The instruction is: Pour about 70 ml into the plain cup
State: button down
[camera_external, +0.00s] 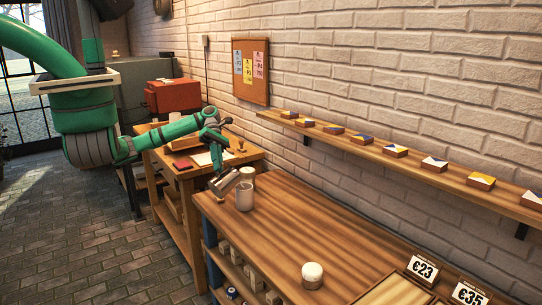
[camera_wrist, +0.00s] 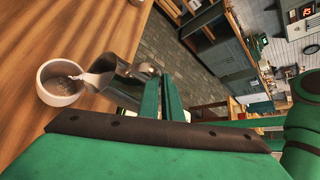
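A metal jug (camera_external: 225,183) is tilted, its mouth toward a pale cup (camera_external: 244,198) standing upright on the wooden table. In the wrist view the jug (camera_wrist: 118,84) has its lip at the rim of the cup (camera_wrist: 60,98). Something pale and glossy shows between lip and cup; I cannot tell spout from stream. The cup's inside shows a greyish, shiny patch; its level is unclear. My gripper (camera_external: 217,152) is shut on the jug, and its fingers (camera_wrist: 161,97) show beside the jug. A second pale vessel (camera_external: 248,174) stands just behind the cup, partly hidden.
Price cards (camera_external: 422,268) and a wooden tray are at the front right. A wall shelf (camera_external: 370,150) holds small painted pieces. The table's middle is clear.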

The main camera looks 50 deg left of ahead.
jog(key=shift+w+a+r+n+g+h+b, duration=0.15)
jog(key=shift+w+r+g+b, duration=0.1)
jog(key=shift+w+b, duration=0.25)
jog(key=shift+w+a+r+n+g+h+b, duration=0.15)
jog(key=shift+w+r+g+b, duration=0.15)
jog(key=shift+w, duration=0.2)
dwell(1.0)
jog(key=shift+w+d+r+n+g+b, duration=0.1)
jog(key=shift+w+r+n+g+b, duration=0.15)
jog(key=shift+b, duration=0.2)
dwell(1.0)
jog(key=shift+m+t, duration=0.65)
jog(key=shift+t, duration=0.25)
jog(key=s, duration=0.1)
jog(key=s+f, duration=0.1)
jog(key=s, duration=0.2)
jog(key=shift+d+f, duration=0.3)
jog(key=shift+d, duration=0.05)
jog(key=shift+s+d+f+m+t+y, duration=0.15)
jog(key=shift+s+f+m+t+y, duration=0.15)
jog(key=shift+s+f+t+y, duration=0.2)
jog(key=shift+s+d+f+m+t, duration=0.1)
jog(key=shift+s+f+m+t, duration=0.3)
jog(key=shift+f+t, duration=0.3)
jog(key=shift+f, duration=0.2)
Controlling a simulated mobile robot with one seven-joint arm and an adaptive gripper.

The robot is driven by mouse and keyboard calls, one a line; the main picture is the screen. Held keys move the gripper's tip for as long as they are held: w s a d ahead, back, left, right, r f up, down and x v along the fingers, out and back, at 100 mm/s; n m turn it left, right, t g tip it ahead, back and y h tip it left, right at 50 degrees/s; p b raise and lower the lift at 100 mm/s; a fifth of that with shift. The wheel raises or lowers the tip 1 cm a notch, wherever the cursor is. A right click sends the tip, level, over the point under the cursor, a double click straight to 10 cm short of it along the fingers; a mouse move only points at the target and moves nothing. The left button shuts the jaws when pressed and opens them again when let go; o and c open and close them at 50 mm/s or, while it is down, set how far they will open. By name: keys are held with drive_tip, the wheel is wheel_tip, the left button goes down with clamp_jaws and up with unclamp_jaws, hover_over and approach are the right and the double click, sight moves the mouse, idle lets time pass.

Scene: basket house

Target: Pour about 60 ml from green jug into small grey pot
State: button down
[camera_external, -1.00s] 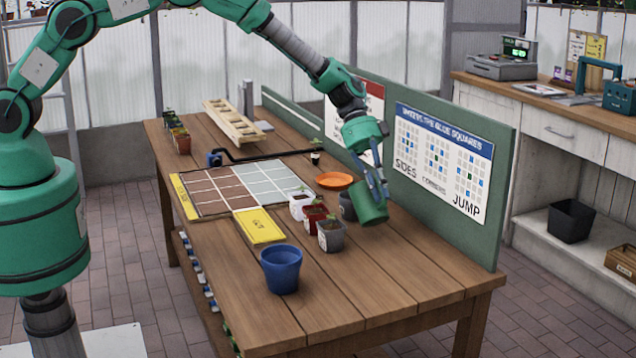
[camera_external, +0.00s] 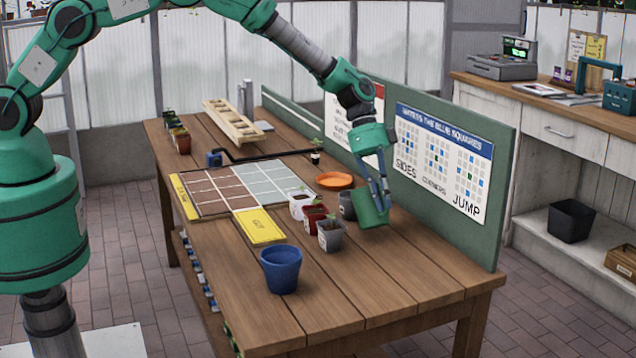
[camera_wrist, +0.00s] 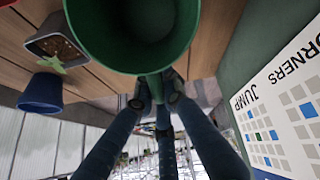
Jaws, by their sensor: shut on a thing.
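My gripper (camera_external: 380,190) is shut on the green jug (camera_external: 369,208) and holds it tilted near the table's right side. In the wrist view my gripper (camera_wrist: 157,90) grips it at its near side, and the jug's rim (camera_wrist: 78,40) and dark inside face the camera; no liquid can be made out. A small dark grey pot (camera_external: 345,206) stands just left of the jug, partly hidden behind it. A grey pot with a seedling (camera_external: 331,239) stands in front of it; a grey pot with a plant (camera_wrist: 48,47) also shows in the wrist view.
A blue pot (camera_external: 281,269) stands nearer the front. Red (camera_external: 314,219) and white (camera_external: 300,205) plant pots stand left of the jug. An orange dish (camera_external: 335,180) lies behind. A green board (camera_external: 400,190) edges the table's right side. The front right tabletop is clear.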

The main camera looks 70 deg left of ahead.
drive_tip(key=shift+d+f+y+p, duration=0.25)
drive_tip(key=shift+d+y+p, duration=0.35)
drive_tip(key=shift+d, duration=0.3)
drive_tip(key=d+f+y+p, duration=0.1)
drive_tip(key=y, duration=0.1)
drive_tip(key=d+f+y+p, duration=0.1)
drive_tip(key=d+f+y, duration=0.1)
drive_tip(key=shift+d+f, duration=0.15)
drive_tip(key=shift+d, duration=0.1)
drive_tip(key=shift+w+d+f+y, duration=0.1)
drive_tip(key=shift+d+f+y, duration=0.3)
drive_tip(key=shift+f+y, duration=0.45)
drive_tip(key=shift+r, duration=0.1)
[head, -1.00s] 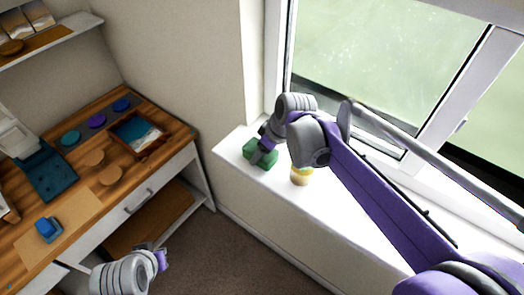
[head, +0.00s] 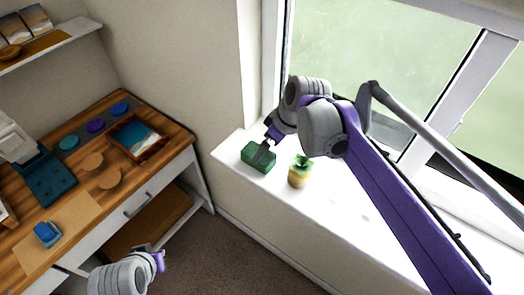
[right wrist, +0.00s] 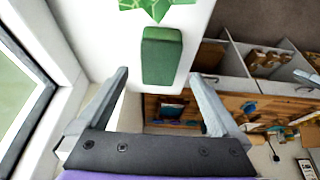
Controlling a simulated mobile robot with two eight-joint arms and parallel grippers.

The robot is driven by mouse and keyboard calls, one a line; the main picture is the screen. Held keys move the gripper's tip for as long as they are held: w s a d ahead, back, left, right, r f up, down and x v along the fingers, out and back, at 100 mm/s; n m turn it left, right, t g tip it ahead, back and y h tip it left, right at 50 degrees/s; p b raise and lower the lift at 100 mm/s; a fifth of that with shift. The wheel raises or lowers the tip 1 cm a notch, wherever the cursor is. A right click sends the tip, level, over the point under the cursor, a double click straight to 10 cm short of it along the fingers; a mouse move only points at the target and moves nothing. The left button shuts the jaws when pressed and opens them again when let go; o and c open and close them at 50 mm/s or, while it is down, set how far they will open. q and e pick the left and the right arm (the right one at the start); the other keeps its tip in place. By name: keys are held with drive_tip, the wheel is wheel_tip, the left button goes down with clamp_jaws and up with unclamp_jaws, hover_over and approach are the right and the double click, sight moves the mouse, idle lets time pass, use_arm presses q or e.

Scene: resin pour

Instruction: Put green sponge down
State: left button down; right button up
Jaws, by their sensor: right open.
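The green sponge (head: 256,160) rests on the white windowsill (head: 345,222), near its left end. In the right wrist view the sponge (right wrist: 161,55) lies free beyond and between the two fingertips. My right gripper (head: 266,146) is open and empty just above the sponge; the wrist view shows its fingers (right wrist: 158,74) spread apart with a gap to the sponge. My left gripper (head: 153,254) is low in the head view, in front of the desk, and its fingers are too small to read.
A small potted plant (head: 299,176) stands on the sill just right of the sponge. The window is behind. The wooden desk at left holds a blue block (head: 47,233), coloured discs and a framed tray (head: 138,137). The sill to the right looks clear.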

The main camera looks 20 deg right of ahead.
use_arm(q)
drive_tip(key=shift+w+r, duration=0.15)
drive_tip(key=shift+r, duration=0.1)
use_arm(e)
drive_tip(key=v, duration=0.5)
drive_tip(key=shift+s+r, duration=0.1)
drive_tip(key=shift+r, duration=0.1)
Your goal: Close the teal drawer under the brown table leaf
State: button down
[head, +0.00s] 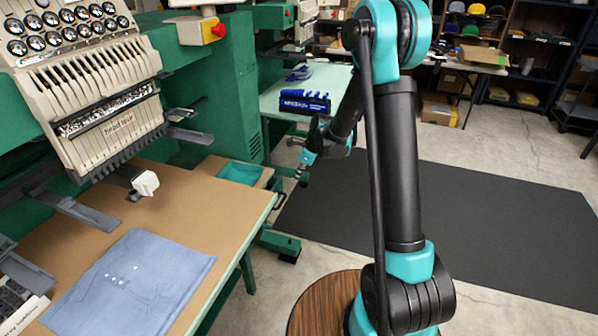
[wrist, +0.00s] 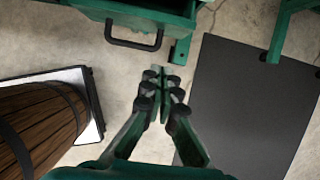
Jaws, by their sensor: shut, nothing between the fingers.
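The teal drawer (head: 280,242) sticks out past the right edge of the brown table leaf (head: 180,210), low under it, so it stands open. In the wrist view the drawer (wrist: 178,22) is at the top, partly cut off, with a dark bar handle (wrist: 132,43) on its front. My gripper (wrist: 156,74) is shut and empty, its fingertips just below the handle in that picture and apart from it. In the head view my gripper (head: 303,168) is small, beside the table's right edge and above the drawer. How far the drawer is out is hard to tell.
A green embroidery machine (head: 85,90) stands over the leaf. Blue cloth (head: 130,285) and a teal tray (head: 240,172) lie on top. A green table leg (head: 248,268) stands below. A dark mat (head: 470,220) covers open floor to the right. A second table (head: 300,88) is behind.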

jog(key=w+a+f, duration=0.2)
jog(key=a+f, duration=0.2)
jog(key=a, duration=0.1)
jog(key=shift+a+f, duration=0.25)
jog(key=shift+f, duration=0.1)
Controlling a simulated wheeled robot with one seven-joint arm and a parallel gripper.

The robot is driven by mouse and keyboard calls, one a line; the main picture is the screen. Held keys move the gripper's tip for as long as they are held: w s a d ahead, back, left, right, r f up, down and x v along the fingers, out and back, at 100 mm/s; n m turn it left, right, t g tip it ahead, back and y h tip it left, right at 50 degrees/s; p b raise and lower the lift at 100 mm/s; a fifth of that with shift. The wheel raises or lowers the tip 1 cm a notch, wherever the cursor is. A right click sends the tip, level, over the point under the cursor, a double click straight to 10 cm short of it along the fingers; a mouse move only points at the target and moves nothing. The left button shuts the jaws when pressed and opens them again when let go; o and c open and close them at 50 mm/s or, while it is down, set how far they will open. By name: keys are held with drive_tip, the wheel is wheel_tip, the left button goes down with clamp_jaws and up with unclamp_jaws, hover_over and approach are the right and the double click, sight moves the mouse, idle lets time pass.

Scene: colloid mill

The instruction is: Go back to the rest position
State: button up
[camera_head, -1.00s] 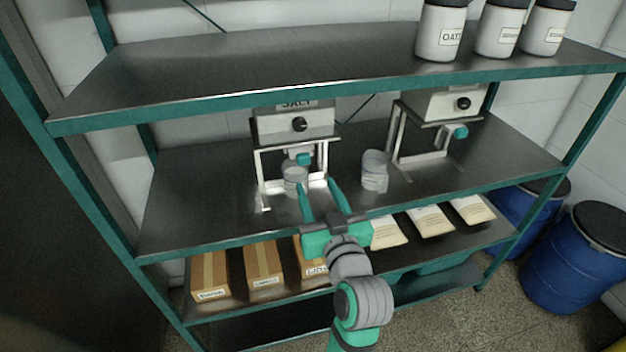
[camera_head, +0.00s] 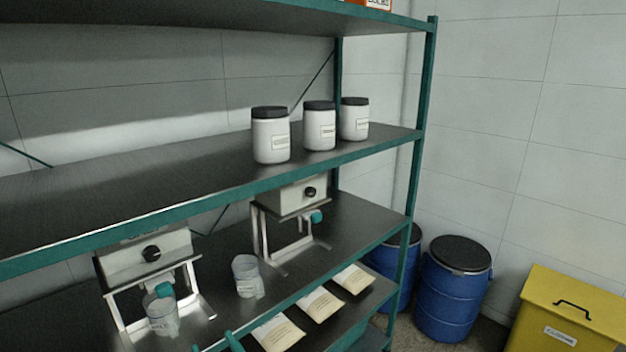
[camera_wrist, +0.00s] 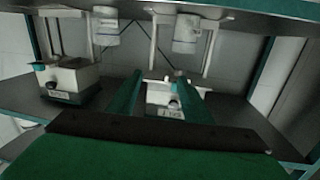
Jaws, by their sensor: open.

——————————

◆ **Directions**: From the entries above, copy out every line where the string "simulated" appears.

◆ **Expected answer**:
Controlling a simulated mobile robot with one seven-joint arm and an adaptive gripper.
Controlling a simulated mobile robot with two eight-joint arms and parallel grippers.
Controlling a simulated wheeled robot with one seven-joint arm and a parallel gripper.

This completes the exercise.